Because it is so important, we need to take it into account at the architecture level. Another aspect we have to consider is the data distribution. Assuming we want to build a global social media platform, that means having to access it from multiple locations. Which mean, in turn, that we have to consider the fallacies of distributed computing in our system. Locality of reference is another key factor that you have to take into account. Which means that you have to consider the flow of data in the system.

Let’s assume that we have the following datacenters around the world:

image

We are using geo routing and the relevant infrastructure to make sure that you’ll always hit the nearest data center to you.

Let’s say that we have a Mr. Beat in our social platform, who is very popular and like to post controversial messages such as the need to abolish peppers from your menus. Mr. Beat is located in Australia, so when he is posting yet another “peppers have no place in the kitchen” post, the data center in Brisbane is going to be the one to field the request.

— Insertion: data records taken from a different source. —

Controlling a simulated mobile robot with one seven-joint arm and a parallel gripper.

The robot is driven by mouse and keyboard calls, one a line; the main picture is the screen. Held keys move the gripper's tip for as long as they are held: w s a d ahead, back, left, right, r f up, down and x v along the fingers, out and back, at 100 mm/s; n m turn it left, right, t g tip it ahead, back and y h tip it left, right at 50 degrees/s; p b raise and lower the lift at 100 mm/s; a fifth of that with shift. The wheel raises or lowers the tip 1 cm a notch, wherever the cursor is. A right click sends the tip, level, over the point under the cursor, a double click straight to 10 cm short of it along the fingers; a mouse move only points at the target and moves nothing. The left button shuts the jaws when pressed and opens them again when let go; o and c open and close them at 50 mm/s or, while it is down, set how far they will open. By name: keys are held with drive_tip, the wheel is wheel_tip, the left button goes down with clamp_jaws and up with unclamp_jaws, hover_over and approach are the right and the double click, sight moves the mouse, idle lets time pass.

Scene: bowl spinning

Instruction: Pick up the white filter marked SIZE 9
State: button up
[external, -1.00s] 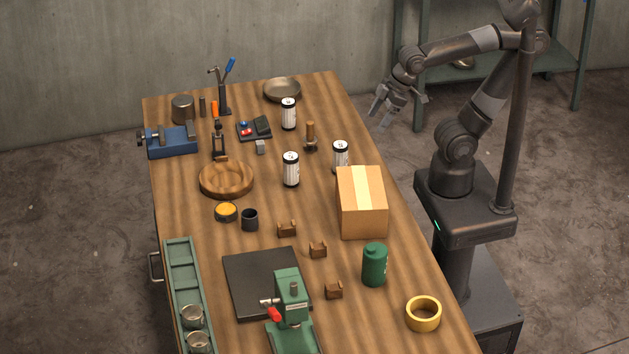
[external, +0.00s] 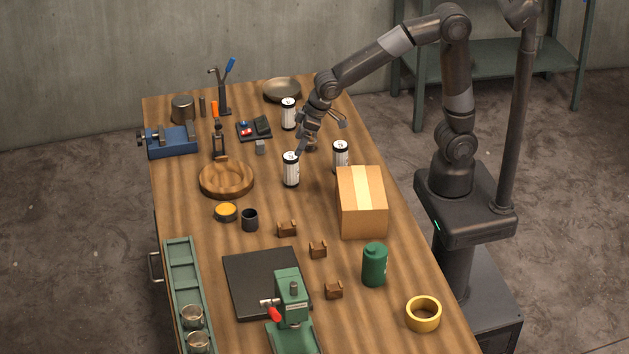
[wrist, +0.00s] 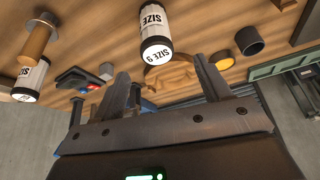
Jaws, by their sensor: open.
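Three white filters with black ends stand on the table. The near-middle filter (external: 291,172) also shows in the wrist view (wrist: 151,20), with SIZE and a digit on its end; I cannot surely tell whether it is 9 or 6. The back filter (external: 288,115) shows at the left of the wrist view (wrist: 28,82), its marking only partly readable. The right filter (external: 340,153) stands behind the cardboard box. My gripper (external: 322,136) is open and empty, its fingers spread just behind and right of the near-middle filter; in the wrist view its fingertips (wrist: 162,70) frame the space below that filter.
A wooden-handled tool (wrist: 38,42) stands between the back filter and my gripper. The cardboard box (external: 360,205) stands at the right, the round wooden tray (external: 226,190) at the left. A yellow tin (external: 226,213) and dark cup (external: 250,220) are in front.

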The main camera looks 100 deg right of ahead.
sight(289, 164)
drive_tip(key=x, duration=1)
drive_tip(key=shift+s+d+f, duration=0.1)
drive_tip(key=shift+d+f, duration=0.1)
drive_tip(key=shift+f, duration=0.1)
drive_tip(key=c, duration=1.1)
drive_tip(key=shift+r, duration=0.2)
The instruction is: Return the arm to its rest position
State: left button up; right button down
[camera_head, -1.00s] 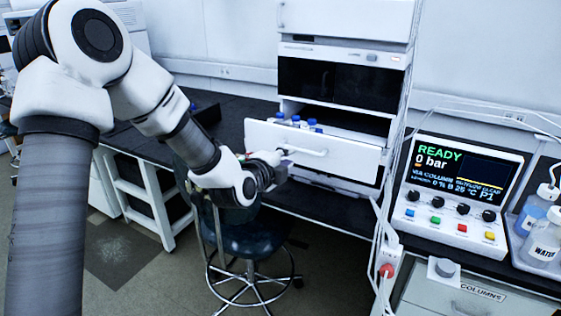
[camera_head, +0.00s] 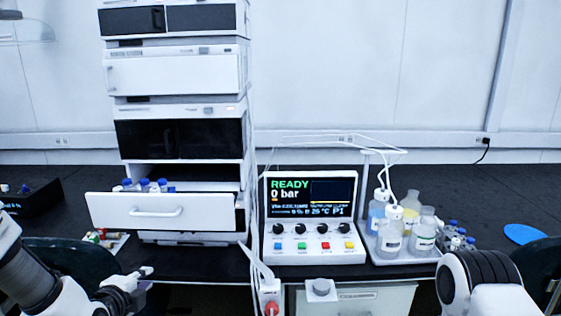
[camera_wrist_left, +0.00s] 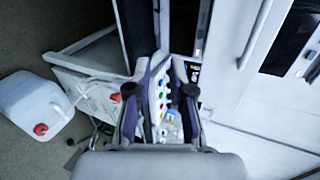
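My left arm comes in at the lower left of the head view, with its gripper (camera_head: 138,277) low in front of the bench edge, below the pulled-out white drawer (camera_head: 160,212) and apart from it. In the left wrist view the two fingers of the left gripper (camera_wrist_left: 160,92) stand apart with nothing held between them; bench equipment shows beyond the gap. My right arm (camera_head: 482,282) shows only as a white and dark joint at the lower right. Its gripper is out of view.
The open drawer holds several blue-capped vials (camera_head: 145,186). A control box (camera_head: 312,216) reads READY, 0 bar. Right of it stands a tray of bottles (camera_head: 402,258). A white jug (camera_wrist_left: 34,104) stands on the floor. Stools flank the bench.

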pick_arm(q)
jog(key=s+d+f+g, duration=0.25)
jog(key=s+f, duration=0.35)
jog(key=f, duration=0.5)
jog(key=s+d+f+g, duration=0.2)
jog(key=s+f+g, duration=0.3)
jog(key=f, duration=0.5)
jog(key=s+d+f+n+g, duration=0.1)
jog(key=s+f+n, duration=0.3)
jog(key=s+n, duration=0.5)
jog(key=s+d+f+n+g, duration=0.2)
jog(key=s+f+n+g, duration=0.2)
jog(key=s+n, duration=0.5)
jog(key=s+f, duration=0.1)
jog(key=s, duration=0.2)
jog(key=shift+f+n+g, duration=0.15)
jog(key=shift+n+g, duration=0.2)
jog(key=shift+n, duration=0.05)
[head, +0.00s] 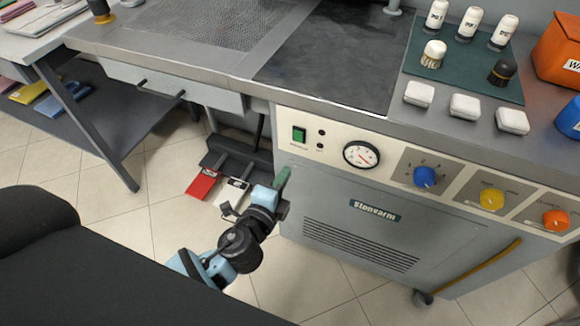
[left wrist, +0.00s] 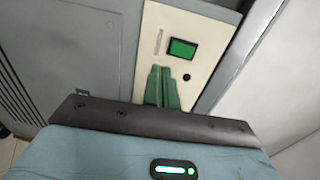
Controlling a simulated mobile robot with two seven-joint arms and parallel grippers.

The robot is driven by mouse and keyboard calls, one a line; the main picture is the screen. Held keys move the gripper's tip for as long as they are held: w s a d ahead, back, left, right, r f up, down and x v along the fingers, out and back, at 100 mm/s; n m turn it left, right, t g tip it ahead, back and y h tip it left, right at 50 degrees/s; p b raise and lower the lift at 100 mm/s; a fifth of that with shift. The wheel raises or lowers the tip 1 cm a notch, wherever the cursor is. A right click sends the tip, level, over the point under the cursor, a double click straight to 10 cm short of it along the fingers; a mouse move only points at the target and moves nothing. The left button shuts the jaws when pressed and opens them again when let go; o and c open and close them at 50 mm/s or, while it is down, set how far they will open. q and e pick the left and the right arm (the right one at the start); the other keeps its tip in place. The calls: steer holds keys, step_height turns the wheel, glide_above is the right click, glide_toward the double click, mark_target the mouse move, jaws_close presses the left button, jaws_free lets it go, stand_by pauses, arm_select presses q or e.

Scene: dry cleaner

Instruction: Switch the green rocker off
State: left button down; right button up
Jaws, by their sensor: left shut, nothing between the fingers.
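The green rocker (head: 299,134) sits in a dark frame at the left end of the cream control panel (head: 330,155). In the left wrist view the rocker (left wrist: 182,48) is just beyond my fingertips, slightly to their right. My left gripper (head: 282,177) is shut and empty, below and a little left of the rocker in the head view. Its green fingers also show in the left wrist view (left wrist: 161,72), held together, apparently apart from the rocker. Which way the rocker is tipped I cannot tell. My right gripper is not in view.
Right of the rocker are a round gauge (head: 361,154), a blue knob (head: 425,177), a yellow knob (head: 491,199) and an orange knob (head: 555,220). Red (head: 203,184) and white (head: 232,192) pedals stand on the floor below. Bottles and white blocks stand on the worktop.

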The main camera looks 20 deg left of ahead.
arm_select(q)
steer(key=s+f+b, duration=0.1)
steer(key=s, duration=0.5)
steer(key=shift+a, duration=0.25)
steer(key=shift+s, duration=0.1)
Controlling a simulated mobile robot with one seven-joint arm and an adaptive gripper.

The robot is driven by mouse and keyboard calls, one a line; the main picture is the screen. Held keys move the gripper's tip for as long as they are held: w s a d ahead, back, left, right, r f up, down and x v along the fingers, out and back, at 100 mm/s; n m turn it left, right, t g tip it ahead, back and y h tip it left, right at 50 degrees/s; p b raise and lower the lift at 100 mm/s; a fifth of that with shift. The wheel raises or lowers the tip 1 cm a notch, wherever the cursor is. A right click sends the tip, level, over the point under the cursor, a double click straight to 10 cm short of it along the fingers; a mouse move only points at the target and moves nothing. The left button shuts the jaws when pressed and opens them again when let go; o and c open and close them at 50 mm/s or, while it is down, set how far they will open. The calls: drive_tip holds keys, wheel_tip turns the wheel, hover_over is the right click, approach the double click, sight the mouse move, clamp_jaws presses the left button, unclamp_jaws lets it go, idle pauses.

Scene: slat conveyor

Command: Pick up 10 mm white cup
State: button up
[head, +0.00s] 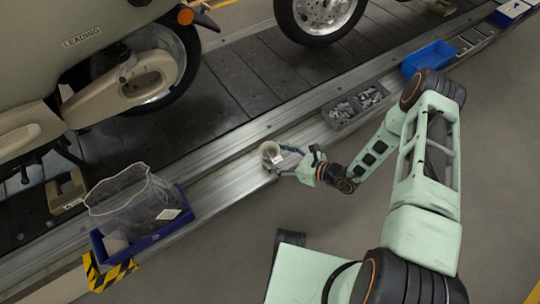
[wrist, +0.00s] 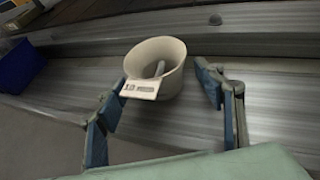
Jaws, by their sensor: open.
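The white cup (wrist: 160,66) stands on the metal rail ledge of the conveyor. It has a label marked "10" on its front, and something thin and light shows inside it. It also shows small in the head view (head: 270,151), at the tip of my arm. My gripper (wrist: 160,97) is open, with one blue-padded finger to the left of the cup and one to the right. The cup sits between and slightly beyond the fingertips. I see a gap at the right finger; whether the left finger touches the label side, I cannot tell.
A grey divided bin (head: 352,108) with small metal parts sits on the ledge right of the cup. A blue bin (head: 428,57) lies farther right. A blue crate (head: 140,236) with a clear bag stands at left. A scooter (head: 95,75) stands on the slat conveyor behind.

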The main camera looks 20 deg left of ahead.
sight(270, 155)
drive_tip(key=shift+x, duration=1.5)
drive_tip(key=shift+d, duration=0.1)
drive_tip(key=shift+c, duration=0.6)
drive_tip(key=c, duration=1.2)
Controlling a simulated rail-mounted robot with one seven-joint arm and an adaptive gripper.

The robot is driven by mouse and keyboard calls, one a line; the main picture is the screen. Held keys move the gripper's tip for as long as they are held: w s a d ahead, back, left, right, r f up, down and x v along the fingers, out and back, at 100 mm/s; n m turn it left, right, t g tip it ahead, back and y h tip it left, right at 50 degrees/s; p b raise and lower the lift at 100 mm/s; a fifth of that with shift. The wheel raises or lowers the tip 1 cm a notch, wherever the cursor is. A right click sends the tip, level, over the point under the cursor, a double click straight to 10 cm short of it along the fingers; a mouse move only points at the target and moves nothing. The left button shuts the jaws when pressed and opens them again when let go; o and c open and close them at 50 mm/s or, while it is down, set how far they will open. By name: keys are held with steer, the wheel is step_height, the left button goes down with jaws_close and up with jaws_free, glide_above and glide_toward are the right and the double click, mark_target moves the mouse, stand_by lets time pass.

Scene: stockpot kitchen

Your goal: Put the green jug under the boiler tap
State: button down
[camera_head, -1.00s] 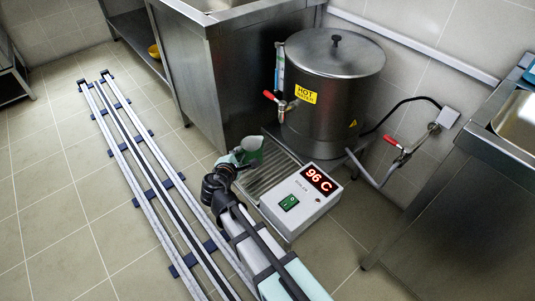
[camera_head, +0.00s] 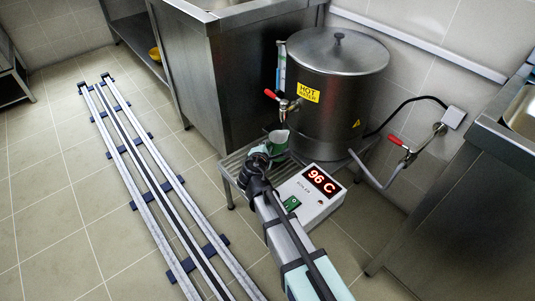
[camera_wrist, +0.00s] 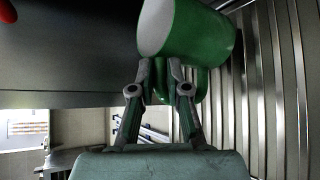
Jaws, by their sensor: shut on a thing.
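The green jug (camera_head: 279,139), pale inside, is just under the boiler tap (camera_head: 284,105) in the head view. In the wrist view the green jug (camera_wrist: 205,45) shows its open mouth and its handle between my fingers. My gripper (camera_wrist: 160,75) is shut on the jug's handle. In the head view my gripper (camera_head: 264,152) is partly hidden behind my arm. The steel boiler (camera_head: 335,95) has a yellow hot water label and a red tap lever. Whether the jug touches the slatted stand below is hard to tell.
The slatted stand (camera_head: 233,167) lies under the jug. A white control box (camera_head: 313,197) reading 96 C sits close to my arm. A red-handled valve (camera_head: 398,141) is at right. Steel counters flank the boiler.

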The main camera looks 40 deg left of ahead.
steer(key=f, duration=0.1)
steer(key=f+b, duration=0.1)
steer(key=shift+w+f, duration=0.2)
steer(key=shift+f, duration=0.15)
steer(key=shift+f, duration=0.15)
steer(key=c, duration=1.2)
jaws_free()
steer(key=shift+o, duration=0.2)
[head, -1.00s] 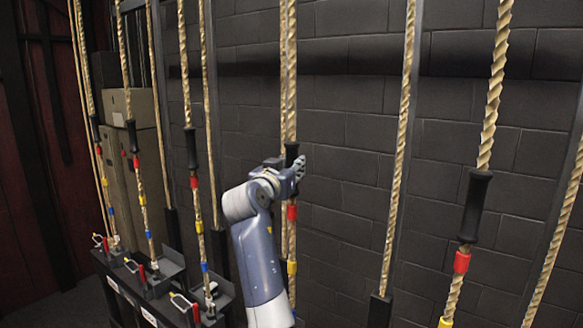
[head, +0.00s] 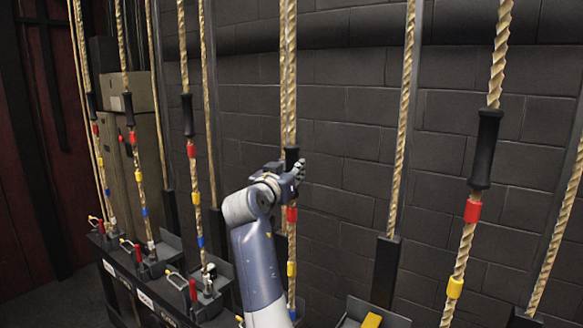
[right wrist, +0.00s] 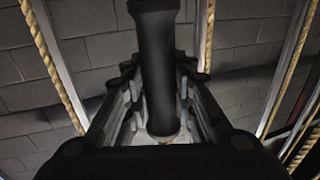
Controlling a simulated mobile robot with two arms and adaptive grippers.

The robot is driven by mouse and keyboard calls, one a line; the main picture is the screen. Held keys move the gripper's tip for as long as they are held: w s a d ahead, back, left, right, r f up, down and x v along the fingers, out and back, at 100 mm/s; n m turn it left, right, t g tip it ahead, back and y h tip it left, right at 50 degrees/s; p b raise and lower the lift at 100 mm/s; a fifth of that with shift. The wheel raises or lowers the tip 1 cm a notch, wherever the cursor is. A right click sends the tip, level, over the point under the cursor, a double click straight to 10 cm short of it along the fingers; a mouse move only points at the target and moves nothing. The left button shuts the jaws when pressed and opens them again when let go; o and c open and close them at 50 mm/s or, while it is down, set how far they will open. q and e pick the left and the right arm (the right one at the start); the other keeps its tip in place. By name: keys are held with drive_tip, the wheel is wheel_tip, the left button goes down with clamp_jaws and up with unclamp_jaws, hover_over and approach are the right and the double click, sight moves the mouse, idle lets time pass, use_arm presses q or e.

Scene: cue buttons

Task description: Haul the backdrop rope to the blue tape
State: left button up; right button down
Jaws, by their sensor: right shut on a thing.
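My right gripper (head: 293,172) is shut on the black sleeve of a tan rope (head: 290,75) in the middle of the head view. The black sleeve (right wrist: 158,65) stands between its fingers in the right wrist view. Below the grip this rope carries red tape (head: 291,214), yellow tape (head: 291,268) and, low down, blue tape (head: 292,313), partly beside my forearm. I cannot tell from any readable label that this is the backdrop rope. My left gripper is not in view.
Other ropes with black sleeves and coloured tapes hang left and at right (head: 487,148). A rail with levers (head: 187,287) and small labels runs along the lower left. A dark block wall (head: 350,120) is behind. Cardboard boxes (head: 128,95) stand at the left.

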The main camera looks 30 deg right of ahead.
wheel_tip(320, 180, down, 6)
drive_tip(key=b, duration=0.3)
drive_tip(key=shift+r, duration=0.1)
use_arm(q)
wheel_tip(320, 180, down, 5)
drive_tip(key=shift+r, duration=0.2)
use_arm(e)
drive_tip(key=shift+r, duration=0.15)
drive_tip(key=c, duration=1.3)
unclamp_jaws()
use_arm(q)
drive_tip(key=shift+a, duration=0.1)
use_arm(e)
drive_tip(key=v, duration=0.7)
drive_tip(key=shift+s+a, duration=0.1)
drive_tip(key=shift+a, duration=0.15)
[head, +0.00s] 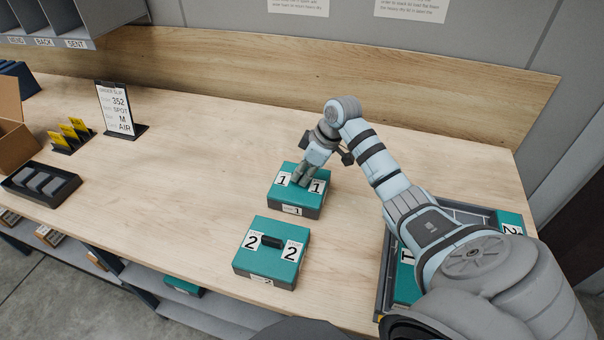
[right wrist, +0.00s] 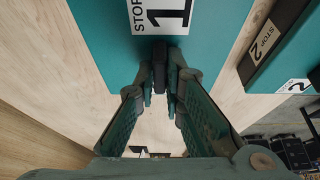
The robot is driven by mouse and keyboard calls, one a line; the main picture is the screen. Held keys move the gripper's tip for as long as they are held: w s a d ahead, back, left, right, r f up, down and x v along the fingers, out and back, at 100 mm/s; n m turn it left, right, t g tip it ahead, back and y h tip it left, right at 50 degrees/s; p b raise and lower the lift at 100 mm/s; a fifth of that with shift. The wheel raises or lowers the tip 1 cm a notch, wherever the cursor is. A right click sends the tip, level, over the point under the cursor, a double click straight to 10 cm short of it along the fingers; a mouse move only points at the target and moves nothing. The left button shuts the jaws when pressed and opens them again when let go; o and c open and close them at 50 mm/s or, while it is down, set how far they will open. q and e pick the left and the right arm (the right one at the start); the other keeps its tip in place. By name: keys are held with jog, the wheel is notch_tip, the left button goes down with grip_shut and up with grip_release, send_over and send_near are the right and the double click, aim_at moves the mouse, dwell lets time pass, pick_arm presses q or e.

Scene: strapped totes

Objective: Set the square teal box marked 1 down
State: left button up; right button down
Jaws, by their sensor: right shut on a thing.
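The square teal box marked 1 (head: 312,202) is at the middle of the wooden table, behind the teal box marked 2 (head: 270,272). My right gripper (head: 301,181) is above box 1, shut on the dark handle on its lid. In the right wrist view the fingers (right wrist: 160,85) close on the handle, and the teal lid with its "1" label (right wrist: 110,45) fills the top. Box 1 looks level; I cannot tell whether its underside touches the table. Box 2 also shows in the right wrist view (right wrist: 283,45), apart from box 1. My left gripper is not in view.
A grey tote (head: 383,290) with teal boxes stands at the right, partly hidden by my right arm. An order slip stand (head: 116,110), yellow tags (head: 70,133) and a black tray (head: 40,184) are at the left. The table (head: 190,190) left of the boxes is clear.

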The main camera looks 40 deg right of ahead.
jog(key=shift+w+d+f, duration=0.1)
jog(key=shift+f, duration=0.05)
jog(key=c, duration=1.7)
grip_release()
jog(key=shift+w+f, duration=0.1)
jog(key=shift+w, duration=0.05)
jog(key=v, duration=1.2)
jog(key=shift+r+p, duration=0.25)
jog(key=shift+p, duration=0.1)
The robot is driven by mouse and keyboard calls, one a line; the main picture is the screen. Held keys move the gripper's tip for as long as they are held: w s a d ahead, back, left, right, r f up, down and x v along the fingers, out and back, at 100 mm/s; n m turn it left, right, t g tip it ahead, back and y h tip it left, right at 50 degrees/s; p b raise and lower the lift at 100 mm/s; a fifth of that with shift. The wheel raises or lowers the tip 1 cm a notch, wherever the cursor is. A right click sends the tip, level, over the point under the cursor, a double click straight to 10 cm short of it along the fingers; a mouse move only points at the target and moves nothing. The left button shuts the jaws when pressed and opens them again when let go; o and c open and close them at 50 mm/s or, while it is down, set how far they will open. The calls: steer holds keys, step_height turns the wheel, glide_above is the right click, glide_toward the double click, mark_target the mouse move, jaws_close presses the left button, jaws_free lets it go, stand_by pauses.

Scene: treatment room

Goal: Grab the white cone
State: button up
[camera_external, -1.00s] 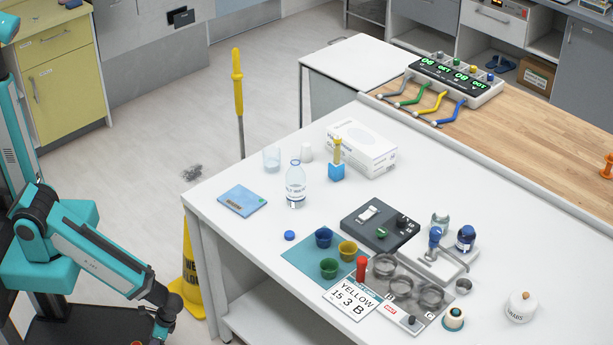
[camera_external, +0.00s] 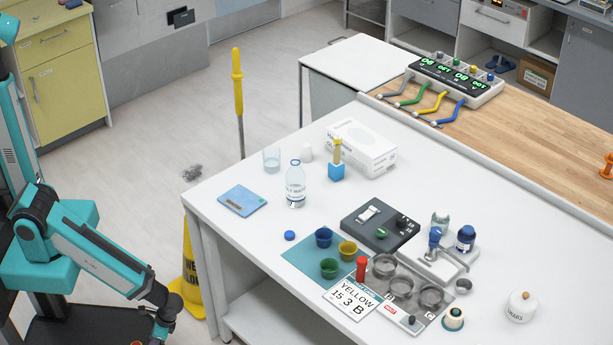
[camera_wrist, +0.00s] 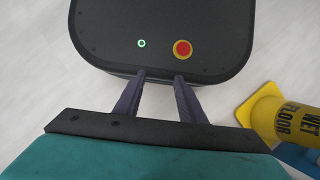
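A small white, cone-like piece (camera_external: 306,152) stands upright near the far left edge of the white table, between a clear glass and a yellow-topped blue block. It is small in the picture, so its exact shape is hard to tell. My gripper shows in the wrist view (camera_wrist: 159,80) with its two dark fingers apart and nothing between them. It hangs over my own dark base, low and well away from the table. In the external view the end of my arm is at the bottom edge and the fingers are not clear. The white piece is not in the wrist view.
A clear bottle (camera_external: 295,185), a glass (camera_external: 271,159), the blue block (camera_external: 336,172) and a white box (camera_external: 361,147) stand around the white piece. A yellow wet-floor cone (camera_external: 188,275), also in the wrist view (camera_wrist: 279,117), stands on the floor between my arm and the table (camera_external: 225,230).

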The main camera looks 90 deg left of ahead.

A system like that would do best if we can avoid any and all required coordination between the different data centers, as such, we are going to be using gossip to share the results among all the data centers. In other words, the post will be written in the Brisbane data center and then replicated to the rest of the data centers. There are several ways that we can implement such a feature.

The simplest way to replicate all the data to all the data centers. This way, we can always access it from the local store. However, that present two challenges:

  • First, there is latency involved with replicating information across the glove. We may get a request for a post in the Odessa data center for a post originating in Brisbane. If the network devils decided to have a party, we may not have that particular post yet in Odessa. What do you do then? This is where the format of the post id come into play. If we can’t find the post in our local storage, we can figure out who owns that (based on the machine id segment) and go ask the owning data center.
  • The second problem is that in many cases, the data is purely local. For example, consider this Twitter account. For the most part, everyone that is following that is going to be located nearby. I assume you may have a very small minority of followers who left the area who are still interested in following up on what is going on, but for the most part, this is not that common. That means that replicating all the information to all the data centers is likely a waste.

Given these two facts together, we are actually better off using a different model for data distribution and caching. The post id is generated using the following mechanism:

image

The machine segment in the post id (10 bits long) gives us a good indication of where that post was created. This is originally used only for the purpose of generating unique ids, but we can make far greater usage of this. We decide that the data center that created the post is also the one that owns it. In other words, Mr. Beat’s posts are “owned” by the Brisbane data center. The actual posts are held in a key/value store, but there is a difference in how we do lookup by id based on the ownership.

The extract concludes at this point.